Proceeds will be used for general corporate purposes including repayment of debt and commercial paper (CP). Outstanding CP totaled $2.3 billion as of March 31, 2014. The notes will be issued under Disney's existing indenture dated Sept. 24, 2001, and will be pari passu with all existing debt. Similar to existing bonds, there are no financial covenants.

KEY RATING DRIVERS

--Fitch believes Disney has the financial flexibility and capacity at the current rating level to accommodate a higher level of share repurchases during its fiscal year 2014 in a manner neutral to its credit profile.

--The ratings incorporate Fitch's expectation that the company's share repurchase and M&A activity will likely exceed free cash flow (FCF) generation.

--Disney is uniquely positioned to capitalize and monetize franchises and brands across the company's various business segments and platforms, providing Disney with a sustainable competitive advantage relative to its peers.

--Disney is well-positioned to address the secular threats and opportunities presented by emerging alternative distribution platforms and continued audience fragmentation across the media and entertainment landscape.

Disney's capital structure and credit protection metrics remain consistent and within Fitch's expectations for the current rating.

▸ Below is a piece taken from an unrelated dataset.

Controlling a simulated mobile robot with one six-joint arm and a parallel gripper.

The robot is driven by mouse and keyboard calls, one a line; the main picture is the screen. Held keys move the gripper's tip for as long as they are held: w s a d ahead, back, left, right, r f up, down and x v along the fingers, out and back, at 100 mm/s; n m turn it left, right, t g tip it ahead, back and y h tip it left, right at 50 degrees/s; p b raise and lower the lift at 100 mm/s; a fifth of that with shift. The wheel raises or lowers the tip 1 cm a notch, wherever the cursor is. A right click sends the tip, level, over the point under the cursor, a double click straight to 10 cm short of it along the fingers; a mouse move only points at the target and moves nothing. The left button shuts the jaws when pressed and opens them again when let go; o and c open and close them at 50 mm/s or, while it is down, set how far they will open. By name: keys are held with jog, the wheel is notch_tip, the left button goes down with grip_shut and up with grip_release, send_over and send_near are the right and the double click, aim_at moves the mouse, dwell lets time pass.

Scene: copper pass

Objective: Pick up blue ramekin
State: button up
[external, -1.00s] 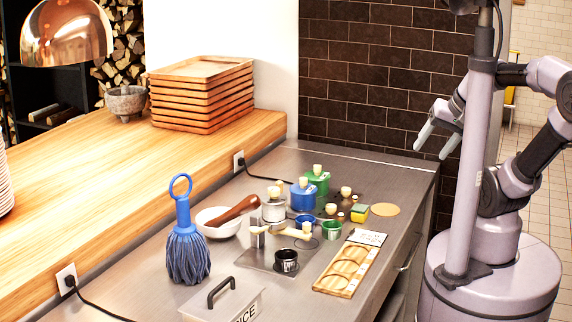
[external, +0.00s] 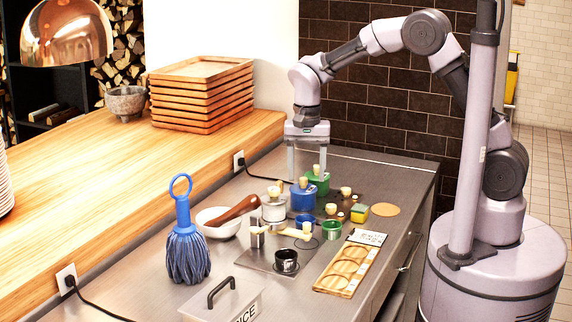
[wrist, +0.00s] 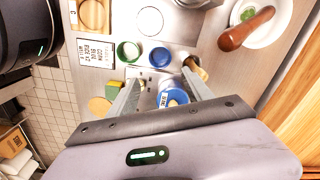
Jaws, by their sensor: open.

Consolidated leverage of 1.16x as of the LTM period ended March 31, 2014 is in line with fiscal year-end 2013 metrics. Going forward Fitch believes leverage will range between 1.2x and 1.4x during the ratings horizon after consideration of a modest increase in debt levels related to the higher level of share repurchases.

Fitch does not anticipate any meaningful changes to Disney's financial policy as the company increases the level of share repurchases during fiscal 2014 to range between $6 billion and $8 billion. Through May 6, 2014, Disney has repurchased 58.2 million shares of its common stock for approximately $4.3 billion. As of March 29, 2014, the company had authorization to repurchase 116 million additional shares. Given the strength of Disney's underlying businesses, strong liquidity position, and Fitch's FCF expectations, Disney has the financial flexibility to accommodate the higher level of share repurchases in a manner consistent with its current ratings. Additionally, in Fitch's estimation the company maintains an appropriate balance between returning capital to shareholders, in the form of dividends and share repurchases, and investing in the strategic needs of its business.

Disney's operating profile positions it to generate meaningful levels of FCF (defined as cash flow from operations less capital expenditures and dividends), providing the company with considerable financial flexibility at the current ratings. Disney generated approximately $5.3 billion of FCF through the LTM period ended March 31, 2014. Disney's investment cycle within its Parks and Resort segment is winding down, which will benefit the company's FCF generation. Fitch anticipates that Disney will generate in excess of $4 billion of annual FCF during the ratings horizon.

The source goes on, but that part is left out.